Given records
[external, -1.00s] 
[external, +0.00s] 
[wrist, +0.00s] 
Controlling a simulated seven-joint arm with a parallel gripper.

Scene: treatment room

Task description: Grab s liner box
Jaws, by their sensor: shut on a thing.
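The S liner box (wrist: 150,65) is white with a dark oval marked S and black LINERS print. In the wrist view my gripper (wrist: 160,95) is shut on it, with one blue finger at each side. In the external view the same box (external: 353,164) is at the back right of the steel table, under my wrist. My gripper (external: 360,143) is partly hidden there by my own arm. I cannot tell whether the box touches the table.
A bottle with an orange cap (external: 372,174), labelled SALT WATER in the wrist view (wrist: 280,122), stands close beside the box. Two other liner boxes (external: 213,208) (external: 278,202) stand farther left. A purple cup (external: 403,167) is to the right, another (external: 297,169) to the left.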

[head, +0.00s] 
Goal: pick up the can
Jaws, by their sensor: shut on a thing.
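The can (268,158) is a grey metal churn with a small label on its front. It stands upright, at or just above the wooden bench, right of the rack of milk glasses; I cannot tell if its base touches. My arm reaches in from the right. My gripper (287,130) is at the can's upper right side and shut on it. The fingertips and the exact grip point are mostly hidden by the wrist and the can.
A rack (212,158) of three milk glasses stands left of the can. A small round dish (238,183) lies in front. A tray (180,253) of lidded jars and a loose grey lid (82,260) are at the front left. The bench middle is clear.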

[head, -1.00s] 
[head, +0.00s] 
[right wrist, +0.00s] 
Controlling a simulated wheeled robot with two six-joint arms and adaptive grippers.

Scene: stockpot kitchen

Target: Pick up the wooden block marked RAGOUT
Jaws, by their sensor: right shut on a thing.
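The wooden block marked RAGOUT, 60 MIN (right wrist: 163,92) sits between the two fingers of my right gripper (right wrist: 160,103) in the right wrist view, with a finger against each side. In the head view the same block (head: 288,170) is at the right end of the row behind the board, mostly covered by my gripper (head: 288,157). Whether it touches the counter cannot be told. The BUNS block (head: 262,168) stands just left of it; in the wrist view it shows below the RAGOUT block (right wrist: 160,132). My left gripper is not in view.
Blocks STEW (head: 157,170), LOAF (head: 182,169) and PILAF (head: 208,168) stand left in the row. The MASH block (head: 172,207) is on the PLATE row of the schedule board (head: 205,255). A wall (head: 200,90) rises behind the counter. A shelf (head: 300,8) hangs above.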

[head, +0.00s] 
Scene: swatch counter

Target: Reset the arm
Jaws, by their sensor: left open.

Directions
Only those lines running from the one containing "Target: Reset the arm" through the last line of the data above are to be copied, exactly, with both ends included.

Written solution
Target: Reset the arm
Jaws, by their sensor: left open.

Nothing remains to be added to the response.